Description of the task:
Please repeat all of the listing exactly.

Information shown:
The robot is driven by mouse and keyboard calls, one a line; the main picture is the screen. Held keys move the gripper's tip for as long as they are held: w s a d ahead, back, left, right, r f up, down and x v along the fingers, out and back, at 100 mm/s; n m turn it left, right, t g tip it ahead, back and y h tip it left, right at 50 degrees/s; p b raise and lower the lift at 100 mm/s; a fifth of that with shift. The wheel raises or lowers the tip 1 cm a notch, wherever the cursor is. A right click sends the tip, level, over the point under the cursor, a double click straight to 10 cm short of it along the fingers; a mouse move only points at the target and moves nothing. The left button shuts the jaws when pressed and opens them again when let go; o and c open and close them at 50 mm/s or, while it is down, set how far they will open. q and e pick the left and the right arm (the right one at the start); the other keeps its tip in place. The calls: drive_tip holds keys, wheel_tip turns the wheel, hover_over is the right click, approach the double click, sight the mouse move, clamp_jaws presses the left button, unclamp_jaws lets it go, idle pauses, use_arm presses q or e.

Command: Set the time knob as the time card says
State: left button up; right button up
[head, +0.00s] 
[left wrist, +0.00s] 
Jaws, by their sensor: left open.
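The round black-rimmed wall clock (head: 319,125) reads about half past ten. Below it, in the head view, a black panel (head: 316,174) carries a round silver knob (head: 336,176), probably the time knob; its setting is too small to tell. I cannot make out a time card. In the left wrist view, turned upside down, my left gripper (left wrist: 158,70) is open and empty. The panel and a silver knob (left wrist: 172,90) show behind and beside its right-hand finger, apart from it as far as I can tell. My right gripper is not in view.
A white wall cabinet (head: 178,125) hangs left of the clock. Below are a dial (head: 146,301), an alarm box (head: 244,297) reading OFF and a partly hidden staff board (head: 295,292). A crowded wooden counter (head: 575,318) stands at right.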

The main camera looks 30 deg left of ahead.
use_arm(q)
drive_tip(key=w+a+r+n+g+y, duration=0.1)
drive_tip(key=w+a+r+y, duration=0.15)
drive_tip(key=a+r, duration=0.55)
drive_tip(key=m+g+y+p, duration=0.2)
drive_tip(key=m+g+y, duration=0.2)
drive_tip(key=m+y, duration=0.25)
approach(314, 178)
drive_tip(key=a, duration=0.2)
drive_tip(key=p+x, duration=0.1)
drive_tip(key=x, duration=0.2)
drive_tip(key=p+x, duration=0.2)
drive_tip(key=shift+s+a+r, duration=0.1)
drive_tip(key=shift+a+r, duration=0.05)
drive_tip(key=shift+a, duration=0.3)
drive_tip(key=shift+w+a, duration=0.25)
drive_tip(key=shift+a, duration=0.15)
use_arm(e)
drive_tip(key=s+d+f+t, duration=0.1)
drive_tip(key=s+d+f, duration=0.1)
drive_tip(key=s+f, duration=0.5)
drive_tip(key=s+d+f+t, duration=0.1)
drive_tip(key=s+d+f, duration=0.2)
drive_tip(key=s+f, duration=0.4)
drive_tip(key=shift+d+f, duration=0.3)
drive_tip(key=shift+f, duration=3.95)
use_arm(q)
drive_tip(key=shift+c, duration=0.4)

Exercise answer:
The robot is driven by mouse and keyboard calls, one a line; the main picture is the screen. Held keys move the gripper's tip for as long as they are held: w s a d ahead, back, left, right, r f up, down and x v along the fingers, out and back, at 100 mm/s; n m turn it left, right, t g tip it ahead, back and y h tip it left, right at 50 degrees/s; p b raise and lower the lift at 100 mm/s; a fifth of that with shift. The wheel raises or lowers the tip 1 cm a notch, wherever the cursor is. A right click sends the tip, level, over the point under the cursor, a double click straight to 10 cm short of it along the fingers; a mouse move only points at the target and moves nothing. The left button shuts the jaws when pressed and opens them again when let go; o and c open and close them at 50 mm/s or, while it is down, set how far they will open. q and e pick the left and the right arm (the right one at the start); the other keeps its tip in place. The calls: drive_tip holds keys, wheel_tip turns the wheel, hover_over is the right click, approach the double click, sight the mouse move, clamp_jaws presses the left button, unclamp_jaws lets it go, idle pauses, use_arm presses q or e.

Command: Set the time knob as the time card says
State: left button up; right button up
[head, +0.00s] 
[left wrist, +0.00s] 
Jaws, by their sensor: left open.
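The round black-rimmed wall clock (head: 319,125) reads about half past ten. Below it, in the head view, a black panel (head: 316,174) carries a round silver knob (head: 336,176), probably the time knob; its setting is too small to tell. I cannot make out a time card. In the left wrist view, turned upside down, my left gripper (left wrist: 158,70) is open and empty. The panel and a silver knob (left wrist: 172,90) show behind and beside its right-hand finger, apart from it as far as I can tell. My right gripper is not in view.
A white wall cabinet (head: 178,125) hangs left of the clock. Below are a dial (head: 146,301), an alarm box (head: 244,297) reading OFF and a partly hidden staff board (head: 295,292). A crowded wooden counter (head: 575,318) stands at right.

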The main camera looks 30 deg left of ahead.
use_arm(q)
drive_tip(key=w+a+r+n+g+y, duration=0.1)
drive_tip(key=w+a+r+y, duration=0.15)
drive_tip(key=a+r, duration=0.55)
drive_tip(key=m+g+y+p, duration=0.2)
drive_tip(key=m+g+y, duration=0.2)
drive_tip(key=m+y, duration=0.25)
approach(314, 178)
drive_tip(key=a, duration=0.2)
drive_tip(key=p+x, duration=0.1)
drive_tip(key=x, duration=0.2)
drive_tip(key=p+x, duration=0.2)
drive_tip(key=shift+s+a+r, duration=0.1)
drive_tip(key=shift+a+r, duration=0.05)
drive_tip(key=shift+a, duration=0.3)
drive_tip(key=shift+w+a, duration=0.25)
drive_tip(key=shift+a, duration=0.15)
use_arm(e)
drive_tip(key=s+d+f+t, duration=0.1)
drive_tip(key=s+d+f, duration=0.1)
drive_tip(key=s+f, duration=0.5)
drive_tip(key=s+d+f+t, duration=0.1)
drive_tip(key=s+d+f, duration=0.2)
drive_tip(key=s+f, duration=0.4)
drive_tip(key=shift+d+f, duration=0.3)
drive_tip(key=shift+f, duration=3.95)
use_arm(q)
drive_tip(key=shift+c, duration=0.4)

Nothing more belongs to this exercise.